-------- Material provided --------
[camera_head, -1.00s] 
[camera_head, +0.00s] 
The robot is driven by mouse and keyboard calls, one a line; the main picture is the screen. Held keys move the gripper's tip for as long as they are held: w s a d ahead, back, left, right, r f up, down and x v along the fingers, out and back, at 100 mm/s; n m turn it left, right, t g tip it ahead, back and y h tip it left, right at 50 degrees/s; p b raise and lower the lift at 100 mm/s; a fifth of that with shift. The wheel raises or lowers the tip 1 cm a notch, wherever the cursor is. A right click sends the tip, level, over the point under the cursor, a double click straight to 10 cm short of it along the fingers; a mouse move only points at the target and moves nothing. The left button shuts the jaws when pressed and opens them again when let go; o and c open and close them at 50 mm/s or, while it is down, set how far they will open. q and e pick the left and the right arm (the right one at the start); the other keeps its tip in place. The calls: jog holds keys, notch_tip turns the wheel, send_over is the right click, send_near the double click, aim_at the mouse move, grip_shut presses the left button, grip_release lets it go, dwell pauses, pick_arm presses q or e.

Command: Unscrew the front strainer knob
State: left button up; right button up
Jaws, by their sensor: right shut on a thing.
--------
Exercise aim: Type the material above out again, exactly.

Correct answer:
[camera_head, -1.00s] 
[camera_head, +0.00s] 
The robot is driven by mouse and keyboard calls, one a line; the main picture is the screen. Held keys move the gripper's tip for as long as they are held: w s a d ahead, back, left, right, r f up, down and x v along the fingers, out and back, at 100 mm/s; n m turn it left, right, t g tip it ahead, back and y h tip it left, right at 50 degrees/s; p b raise and lower the lift at 100 mm/s; a fifth of that with shift. The wheel raises or lowers the tip 1 cm a notch, wherever the cursor is. A right click sends the tip, level, over the point under the cursor, a double click straight to 10 cm short of it along the fingers; a mouse move only points at the target and moves nothing. The left button shuts the jaws when pressed and opens them again when let go; o and c open and close them at 50 mm/s or, while it is down, set how far they will open. q and e pick the left and the right arm (the right one at the start); the other keeps its tip in place. The calls: jog holds keys, notch_tip turns the wheel, send_over is the right click, send_near the double click, aim_at the mouse move, grip_shut presses the left button, grip_release lets it go, dwell pauses, pick_arm presses q or e.

Command: Unscrew the front strainer knob
State: left button up; right button up
Jaws, by their sensor: right shut on a thing.

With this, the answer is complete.